Gravitational Waves Will Soon Lift Veil On Black Holes, Says Portuguese Astrophysicist




Of the cosmos' four fundamental forces, gravity is the one that grasps us even before we exit the womb. From our first few minutes of life until we lose the fight to lift our heads from death's pillow, this weakest of nature's fundamental forces continues to elude researchers.  

In the last few years, however, gravitational wave astronomy has made great strides in detecting gravitational radiation rippling through spacetime at the speed of light. 

Einstein first predicted that any accelerating mass should emit gravitational radiation in the form of waves. Gravitational waves were first indirectly detected almost 20 years ago. But it was only recently, in 2015, that the ground-based LIGO (Laser Interferometer Gravitational-wave Observatory) detected waves from two merging stellar mass black holes over a billion light years distant in the general direction of the Southern Hemisphere’s Magellanic Clouds. 

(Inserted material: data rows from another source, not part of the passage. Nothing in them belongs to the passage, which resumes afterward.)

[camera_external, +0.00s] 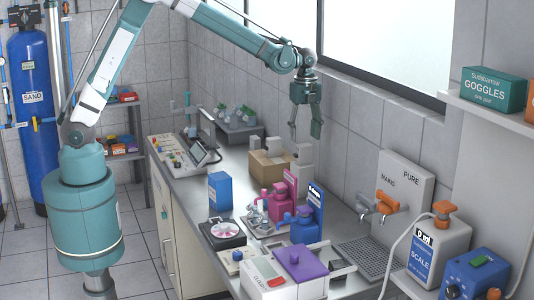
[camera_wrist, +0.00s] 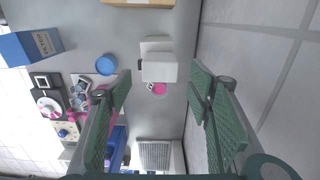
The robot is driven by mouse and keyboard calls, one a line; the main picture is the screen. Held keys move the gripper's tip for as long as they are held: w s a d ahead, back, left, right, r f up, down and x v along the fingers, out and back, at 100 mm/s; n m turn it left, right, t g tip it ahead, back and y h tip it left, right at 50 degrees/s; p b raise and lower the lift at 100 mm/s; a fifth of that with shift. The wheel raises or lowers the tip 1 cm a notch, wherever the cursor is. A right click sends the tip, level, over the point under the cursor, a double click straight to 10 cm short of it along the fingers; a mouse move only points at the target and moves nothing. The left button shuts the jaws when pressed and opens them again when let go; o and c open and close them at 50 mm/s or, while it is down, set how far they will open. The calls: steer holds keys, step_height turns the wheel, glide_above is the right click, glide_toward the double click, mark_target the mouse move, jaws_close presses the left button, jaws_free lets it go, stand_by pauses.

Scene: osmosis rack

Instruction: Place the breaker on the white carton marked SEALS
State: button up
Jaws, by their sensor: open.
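My gripper (camera_external: 302,132) hangs open and empty above the back of the bench, near the tiled wall. Its two fingers stand wide apart in the wrist view (camera_wrist: 163,112). Between and beyond them is a pale grey-white block (camera_wrist: 158,67) with a small dark part on its left side; I cannot tell whether it is the breaker or a carton. Pale blocks (camera_external: 304,154) also stand beside a brown box (camera_external: 268,166) below my gripper in the external view. No SEALS lettering is readable, so I cannot single out the white carton.
Pink (camera_external: 279,198) and blue (camera_external: 304,228) dispensers, a blue box (camera_external: 220,191) and a purple-lidded machine (camera_external: 300,262) crowd the front of the bench. Taps (camera_external: 385,203) project from the wall at right. A blue round thing (camera_wrist: 106,64) lies left of the pale block.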

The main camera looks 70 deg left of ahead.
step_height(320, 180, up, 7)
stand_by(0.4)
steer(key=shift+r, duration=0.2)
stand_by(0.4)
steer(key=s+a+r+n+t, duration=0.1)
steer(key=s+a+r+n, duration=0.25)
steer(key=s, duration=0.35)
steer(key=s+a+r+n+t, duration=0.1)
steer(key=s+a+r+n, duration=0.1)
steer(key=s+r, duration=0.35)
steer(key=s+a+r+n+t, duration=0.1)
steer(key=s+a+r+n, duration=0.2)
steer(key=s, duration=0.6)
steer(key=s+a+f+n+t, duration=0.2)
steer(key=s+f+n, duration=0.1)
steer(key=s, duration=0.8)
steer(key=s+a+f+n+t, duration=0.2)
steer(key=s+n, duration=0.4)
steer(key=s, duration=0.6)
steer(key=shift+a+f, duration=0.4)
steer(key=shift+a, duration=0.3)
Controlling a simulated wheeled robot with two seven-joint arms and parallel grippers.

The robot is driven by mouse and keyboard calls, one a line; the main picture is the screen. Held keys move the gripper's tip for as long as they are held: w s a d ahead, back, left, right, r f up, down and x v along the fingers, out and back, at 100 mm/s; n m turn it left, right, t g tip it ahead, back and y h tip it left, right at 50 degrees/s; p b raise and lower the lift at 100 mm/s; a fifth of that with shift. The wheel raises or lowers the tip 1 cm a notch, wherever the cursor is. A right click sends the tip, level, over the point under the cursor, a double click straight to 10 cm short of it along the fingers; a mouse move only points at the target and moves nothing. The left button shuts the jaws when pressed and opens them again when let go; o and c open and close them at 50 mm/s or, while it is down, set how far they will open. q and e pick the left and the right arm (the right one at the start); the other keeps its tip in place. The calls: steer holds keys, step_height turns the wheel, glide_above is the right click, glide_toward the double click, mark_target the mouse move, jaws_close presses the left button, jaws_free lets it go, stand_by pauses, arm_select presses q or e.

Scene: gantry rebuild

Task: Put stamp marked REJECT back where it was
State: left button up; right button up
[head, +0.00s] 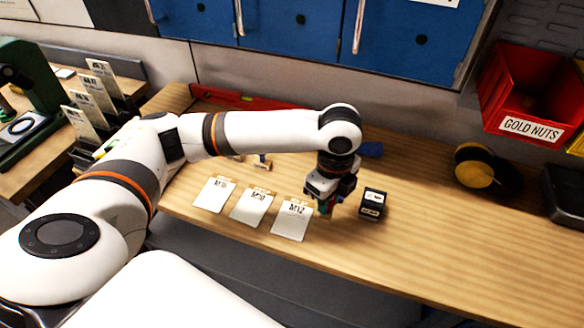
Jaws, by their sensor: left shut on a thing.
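My left gripper (326,200) points down over the bench, just right of the card marked M12 (292,218). It is shut on a small thing, mostly hidden between the fingers; I cannot read a REJECT mark on it. A small dark box with a pale label (373,205) sits on the bench just right of the gripper. A small stamp-like thing with a light handle (263,162) stands behind the cards, partly hidden by my left arm. My right gripper is not in view.
Two more cards (214,194) (251,206) lie left of the M12 card. A blue item (371,149) lies behind the gripper. A red level (240,101) lies along the wall. A black and yellow round item (476,168) stands right, below the red GOLD NUTS bin (505,90). The right bench is mostly clear.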

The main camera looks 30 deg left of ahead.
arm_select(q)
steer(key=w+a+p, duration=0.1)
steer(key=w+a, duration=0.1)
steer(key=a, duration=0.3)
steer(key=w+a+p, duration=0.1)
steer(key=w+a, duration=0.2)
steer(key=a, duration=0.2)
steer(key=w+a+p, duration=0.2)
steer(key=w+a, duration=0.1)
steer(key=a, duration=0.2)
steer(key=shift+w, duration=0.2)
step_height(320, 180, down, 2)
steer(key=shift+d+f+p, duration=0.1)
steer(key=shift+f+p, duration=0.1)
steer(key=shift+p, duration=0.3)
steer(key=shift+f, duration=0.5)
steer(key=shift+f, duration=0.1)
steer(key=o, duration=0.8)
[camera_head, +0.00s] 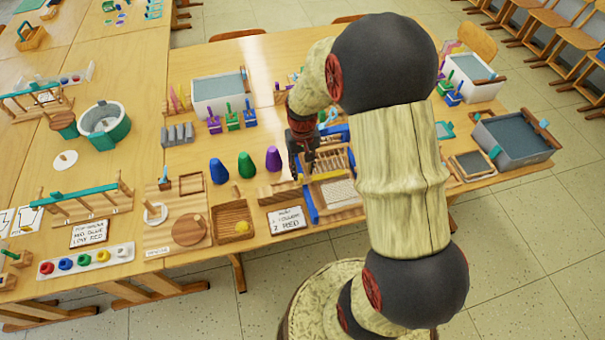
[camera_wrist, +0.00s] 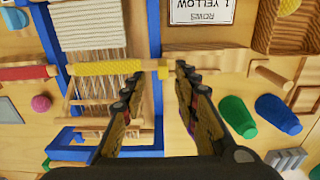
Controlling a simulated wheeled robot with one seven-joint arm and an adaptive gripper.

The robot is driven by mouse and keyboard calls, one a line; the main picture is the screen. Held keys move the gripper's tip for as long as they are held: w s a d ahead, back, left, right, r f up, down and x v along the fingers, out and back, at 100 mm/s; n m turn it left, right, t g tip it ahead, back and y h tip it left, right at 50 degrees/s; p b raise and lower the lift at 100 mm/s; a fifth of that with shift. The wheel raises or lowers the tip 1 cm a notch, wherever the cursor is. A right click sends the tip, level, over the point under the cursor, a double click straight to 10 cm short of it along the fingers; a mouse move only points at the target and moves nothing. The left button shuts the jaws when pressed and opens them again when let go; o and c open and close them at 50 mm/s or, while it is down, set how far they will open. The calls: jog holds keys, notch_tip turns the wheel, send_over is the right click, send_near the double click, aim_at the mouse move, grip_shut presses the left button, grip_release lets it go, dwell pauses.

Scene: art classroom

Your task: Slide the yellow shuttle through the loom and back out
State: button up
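The loom has a blue frame (camera_head: 310,205) and shows in the wrist view with pale warp threads and a white woven band (camera_wrist: 88,25). The yellow shuttle (camera_wrist: 105,68) lies across the warp, with a tan tip at its right end by the blue side bar. Whether threads pass over or under it, I cannot tell. My gripper (camera_wrist: 154,78) is open, its fingers apart on either side of the shuttle's right tip. In the head view my gripper (camera_head: 303,150) is over the loom's left side, and my arm hides part of the loom.
A red shuttle (camera_wrist: 22,73) lies left of the yellow one, nearly in line. A wooden rod (camera_wrist: 272,76) lies to the right. Green (camera_wrist: 238,117) and blue (camera_wrist: 278,115) cones stand nearby. A card (camera_head: 287,220) and a wooden tray (camera_head: 233,208) are left of the loom.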

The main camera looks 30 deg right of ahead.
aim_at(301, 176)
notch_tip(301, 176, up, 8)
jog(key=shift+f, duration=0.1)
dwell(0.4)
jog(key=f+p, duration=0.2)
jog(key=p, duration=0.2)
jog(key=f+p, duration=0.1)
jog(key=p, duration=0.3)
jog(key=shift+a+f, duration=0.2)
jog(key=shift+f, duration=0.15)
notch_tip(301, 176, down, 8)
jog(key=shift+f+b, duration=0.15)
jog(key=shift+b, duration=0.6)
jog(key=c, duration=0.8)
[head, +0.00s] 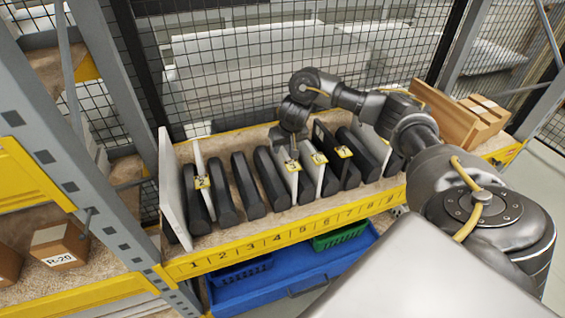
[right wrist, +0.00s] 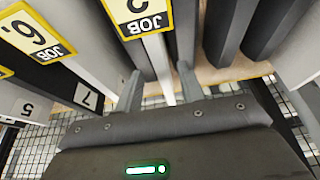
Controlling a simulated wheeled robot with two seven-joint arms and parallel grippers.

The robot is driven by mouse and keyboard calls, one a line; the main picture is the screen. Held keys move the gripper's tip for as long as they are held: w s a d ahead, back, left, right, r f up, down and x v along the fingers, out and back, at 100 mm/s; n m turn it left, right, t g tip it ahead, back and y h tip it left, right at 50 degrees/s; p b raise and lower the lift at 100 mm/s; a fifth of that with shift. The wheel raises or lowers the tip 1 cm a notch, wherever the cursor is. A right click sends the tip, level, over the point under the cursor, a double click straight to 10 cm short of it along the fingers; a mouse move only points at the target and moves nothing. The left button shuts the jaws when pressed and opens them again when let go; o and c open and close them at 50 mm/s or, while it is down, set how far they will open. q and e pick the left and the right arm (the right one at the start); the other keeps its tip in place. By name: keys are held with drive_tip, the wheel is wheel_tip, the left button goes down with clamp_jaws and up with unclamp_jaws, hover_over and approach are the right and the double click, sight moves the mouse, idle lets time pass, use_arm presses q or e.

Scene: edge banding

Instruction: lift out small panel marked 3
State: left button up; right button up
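The light panel marked 3 (head: 291,180) stands upright in a slot of the rack, with a yellow-edged tag on it. Its tag (right wrist: 140,15) shows upside down in the right wrist view. My right gripper (head: 290,149) points down at the top of this panel. In the right wrist view, the two fingers (right wrist: 160,90) stand apart with a thin light panel edge (right wrist: 158,55) between them. I see a gap beside the edge, so the gripper looks open. My left gripper is in neither view.
Dark dividers (head: 244,182) stand close on the left. Panels tagged 7 (head: 345,153) and 2 (head: 202,184) stand in the same rack. A yellow numbered rail (head: 280,240) runs along the front, above a blue bin (head: 300,268). Wire mesh (head: 230,80) closes the back.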

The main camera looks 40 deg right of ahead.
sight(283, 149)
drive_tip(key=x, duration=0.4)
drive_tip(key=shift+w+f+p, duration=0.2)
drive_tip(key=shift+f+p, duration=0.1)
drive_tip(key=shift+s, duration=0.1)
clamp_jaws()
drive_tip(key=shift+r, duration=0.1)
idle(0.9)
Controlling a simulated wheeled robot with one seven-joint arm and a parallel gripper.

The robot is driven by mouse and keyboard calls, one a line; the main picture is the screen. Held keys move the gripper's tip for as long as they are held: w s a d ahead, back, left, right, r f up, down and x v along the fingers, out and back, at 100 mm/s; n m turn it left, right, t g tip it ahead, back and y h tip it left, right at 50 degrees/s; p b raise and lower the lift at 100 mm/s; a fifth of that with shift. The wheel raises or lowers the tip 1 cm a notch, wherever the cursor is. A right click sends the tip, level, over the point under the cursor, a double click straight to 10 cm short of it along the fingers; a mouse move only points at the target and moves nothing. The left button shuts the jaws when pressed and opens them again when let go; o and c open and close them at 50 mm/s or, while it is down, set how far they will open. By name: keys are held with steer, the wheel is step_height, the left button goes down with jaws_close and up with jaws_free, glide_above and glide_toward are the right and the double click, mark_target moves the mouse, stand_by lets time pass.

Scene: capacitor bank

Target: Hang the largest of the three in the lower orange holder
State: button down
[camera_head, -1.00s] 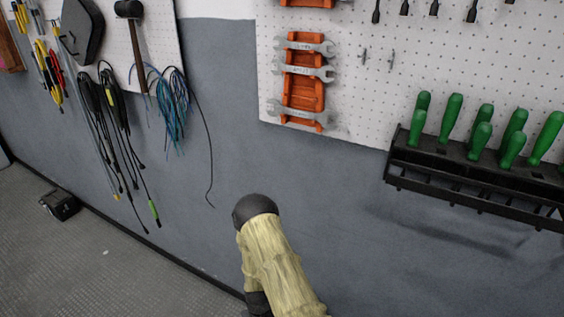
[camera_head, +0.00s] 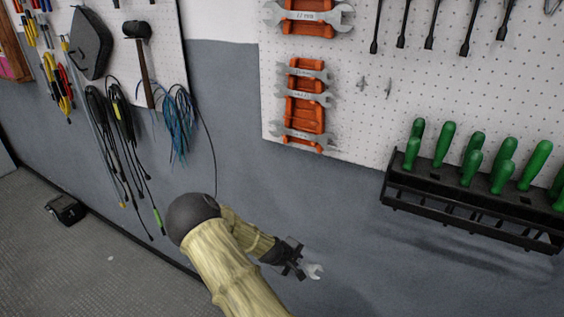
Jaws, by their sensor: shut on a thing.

Gravitational waves cut through the cosmos’ largest masses with impunity. 

All known matter has a gravitational interaction and its effects can be felt on the largest scales, Vitor Cardoso, an astrophysicist and director of physics at Portugal’s University of Lisbon, told me in his office. But earth’s spherical surface has no effect on the arrival and propagation of gravitational waves; they cross the earth with no problem, he says. 

As for the root source of gravity as a cosmic source?

Energy that was created in the big bang itself, says Cardoso.


We are used to seeing gravity at play with common objects that have a very large masses and a very small energies, says Cardoso. But we have seen that it’s energy that gravitates, he says.

How is gravity related to the Higgs boson, the particle that gives matter its mass?

“We don’t know; the day we know that is the day we will unify gravity and standard model of particle physics,” said Cardoso. “Right now, gravity is totally decoupled from the Higgs and the standard model.”


Large-scale, ground-based gravitational wave detectors in the U.S., Europe and those now being built in Japan, Australia and India allow for the detection and triangulation of gravitational waves as they pass through these instruments.

When a gravitational wave passes through one of the long arms of these detectors, they cause a slight modification of a laser’s length; slightly changing the distance between test mirrors at the end of each orthogonal arm and the L-shaped detector’s center.

But when detecting gravitational waves, redundancy is key. Otherwise, one might argue that seismic disturbances or overflying aircraft might have caused a slight discrepancy in the detector’s measurements. 

As for how the researchers deduce from where on the celestial sphere such gravitational waves originate? 

We use triangulation; the time delay between the arrival of the signal at different detectors to see where in the sky the thing is, says Cardoso.

But the European Space Agency’s (ESA) forthcoming LISA mission should allow for the detection of gravitational waves from supermassive black holes at the centers of galaxies, says Cardoso, including the one at the center of the Milky Way.

As for ground-based detectors?

The hope is that with more detectors, gravitational wave astronomy will reach precisions that will enable astronomers to pry into the inner workings of black holes themselves. This might enable more detail about stellar mass black holes or the supermassive black holes that are thought to be present at the centers of all massive galaxies like our Milky Way.

How do you define a black hole?

A black hole is the result of the death of a massive star which creates a boundary in space time, says Cardoso. You can’t have access to what’s inside a black hole; you can’t peer in with telescopes, he says. 

You can travel in, but you can’t come back, says Cardoso. These points of no return are holes in spacetime, punctured by trillions of black holes, small holes that are puncturing the universe.

We need better detectors to probe closer and closer to the event horizon of a black holes —- the point of no return, says Cardoso.  He says black holes are actually misunderstood by the general public.

One of the most misconstrued aspects of black holes is that they work like vacuum cleaners, says Cardoso. That anything that comes close to them is doomed, he says. But black holes are so compact, matter that gets close to them moves at the speed of light, Cardoso explains. With supermassive black holes this sends jets of matter away from black holes, he says. 

This material is creating friction within itself and is thrown outwards in jets, says Cardoso. Such massive black holes represent life instead of death because they help generate life by throwing matter to the outskirts of galaxies where it forms stars and planets, he says.

Gravitational wave astronomy may also shed light on dark matter.

One idea is that dark matter is constituted at least in part by small primordial black holes, says Cardoso. Baryonic (or normal) matter that collapsed in the early universe and formed microscopic black holes, he says. Gravitational wave astronomy can help us define where and/or what dark matter is, says Cardoso. 

As for what puzzles Cardoso most about gravity?

That all of this structure came from the big bang with a simple interaction such as gravity, says Cardoso. Maybe it’s a quantum fluctuation, but we have no theory for that; our mathematical description breaks down there, he says.